New Zealand’s fuel stocks remain stable for now. MBIE’s latest update says the country has 62.6 days of petrol, 51.7 days of diesel and 53.5 days of jet fuel available. The ministry says there is no need for people to change how they buy fuel.
The stock figure sits alongside a limited storage model. MBIE says importers must hold minimum stock levels of 28 days of petrol, 21 days of diesel and 24 days of jet fuel, either onshore or within New Zealand’s EEZ. It also says New Zealand does not have large storage capacity beyond those minimum stockholding requirements and relies on regular shipments to keep supply moving.
New Zealand now depends on imported refined fuel. MBIE’s Fuel Security Study says 70 percent of the country’s fuel supply came from Singapore and South Korea in 2023. The study says New Zealand sits at the end of shipping routes and is particularly vulnerable to disruption in South-East and East Asia.

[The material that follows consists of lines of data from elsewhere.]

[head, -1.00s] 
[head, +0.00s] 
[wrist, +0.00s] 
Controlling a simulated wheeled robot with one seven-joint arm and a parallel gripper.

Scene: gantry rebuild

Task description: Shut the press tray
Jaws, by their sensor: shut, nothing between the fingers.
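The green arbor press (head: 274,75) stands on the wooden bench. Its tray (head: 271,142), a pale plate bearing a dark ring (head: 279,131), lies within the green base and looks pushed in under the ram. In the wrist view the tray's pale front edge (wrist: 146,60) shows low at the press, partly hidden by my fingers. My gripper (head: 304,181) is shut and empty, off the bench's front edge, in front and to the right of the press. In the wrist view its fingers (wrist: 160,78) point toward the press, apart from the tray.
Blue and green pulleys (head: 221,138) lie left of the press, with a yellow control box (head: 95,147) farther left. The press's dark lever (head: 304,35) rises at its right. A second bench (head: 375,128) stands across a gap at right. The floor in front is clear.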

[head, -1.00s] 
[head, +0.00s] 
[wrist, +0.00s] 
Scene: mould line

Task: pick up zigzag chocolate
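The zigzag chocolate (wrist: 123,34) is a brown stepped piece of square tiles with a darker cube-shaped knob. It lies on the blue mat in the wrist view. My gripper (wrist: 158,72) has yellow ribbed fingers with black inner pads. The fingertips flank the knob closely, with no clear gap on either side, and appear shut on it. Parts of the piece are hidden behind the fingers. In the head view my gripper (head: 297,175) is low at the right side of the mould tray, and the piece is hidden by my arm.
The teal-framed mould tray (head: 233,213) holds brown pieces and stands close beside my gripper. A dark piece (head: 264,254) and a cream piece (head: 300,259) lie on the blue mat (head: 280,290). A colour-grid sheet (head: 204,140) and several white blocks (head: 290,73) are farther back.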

The route risk sits further up the chain. Reuters reported on 9 April that traffic through the Strait of Hormuz remained below 10 percent of normal. Singapore said more than half of its crude oil imports come from the Middle East. Gulf disruption does not stop all supply into Singapore or South Korea, but it hits a large part of the crude flow feeding the refineries New Zealand relies on.
New Zealand burns through fuel quickly. MBIE’s oil statistics say Channel Infrastructure at Marsden Point handles 3 to 3.5 billion litres of transport fuels a year, or about 40 percent of national demand. That points to total national demand of about 7.5 to 8.75 billion litres a year, roughly 20 to 24 million litres a day.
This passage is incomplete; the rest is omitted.